Sunday, November 12, 2006

Book: Images of Irish Nature

By photographer Mike Brown, self-published, November 2006. Available in Easons.
According to an Irish Times review, this book is "full of images of dimensions of nature that happen so quickly we rarely get a chance to observe them properly". Many of the photos were taken in Counties Cork and Kerry between 2004 and 2006. His subjects include foxes, the wood white butterfly, basking shark, whitethroat, convolvulus hawkmoth, cuckoo pint plant, otter and hen harrier.
This follows Mike Brown's first book 'Ireland's Wildlife' published in 2004, and his subsequent involvement in RTÉ's Wild Trial series which, with varying degrees of success, challenged Irish personalities to master the art of wildlife photography.

The island of ireland

Once upon a time, and for 15000 years, ice a mile high blanketed Ireland.

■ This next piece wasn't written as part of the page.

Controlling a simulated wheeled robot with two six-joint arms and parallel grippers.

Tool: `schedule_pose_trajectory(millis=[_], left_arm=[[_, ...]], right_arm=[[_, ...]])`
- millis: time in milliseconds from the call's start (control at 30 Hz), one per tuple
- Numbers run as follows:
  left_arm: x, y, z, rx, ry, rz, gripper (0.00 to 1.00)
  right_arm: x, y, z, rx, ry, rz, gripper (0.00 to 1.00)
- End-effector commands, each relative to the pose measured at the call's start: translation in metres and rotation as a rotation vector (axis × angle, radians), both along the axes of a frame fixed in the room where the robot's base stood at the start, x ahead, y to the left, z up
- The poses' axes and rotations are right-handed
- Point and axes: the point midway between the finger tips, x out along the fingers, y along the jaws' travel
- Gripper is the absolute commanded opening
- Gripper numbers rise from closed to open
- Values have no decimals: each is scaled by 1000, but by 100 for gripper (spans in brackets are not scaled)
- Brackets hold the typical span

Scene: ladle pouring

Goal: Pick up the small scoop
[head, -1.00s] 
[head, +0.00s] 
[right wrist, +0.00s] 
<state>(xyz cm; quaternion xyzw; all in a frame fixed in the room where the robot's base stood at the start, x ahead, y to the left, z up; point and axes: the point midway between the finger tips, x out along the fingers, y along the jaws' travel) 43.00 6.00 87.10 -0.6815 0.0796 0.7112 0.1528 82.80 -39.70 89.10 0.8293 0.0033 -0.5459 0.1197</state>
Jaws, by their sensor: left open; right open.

When the lingering Ice Age finally released and the Irish ice departed it left a landscape scoured. Across land bridges linking Ireland, Britain and mainland Europe plants and animals arrived to colonise the new lowlands, mountains and valleys. The world’s ice continued to melt, the sea levels to rise, and some 8000 years ago Ireland became the island we now know, accounting for just 0.01% of the world's total land area and the most westerly point of Europe.

Though at Alaskan latitudes, the country's climate is tempered, due partly to the neighbouring waters of the Gulf Stream and partly the prevailing southwesterlies that veering and backing make landfall on our sodden coast. These offerings from the Atlantic mean it is never too hot, never too cold. But without doubt it is wet. Rain lingers year round, never far away, though is most frequent in winter, the western counties and, inevitably, on the day of your parade.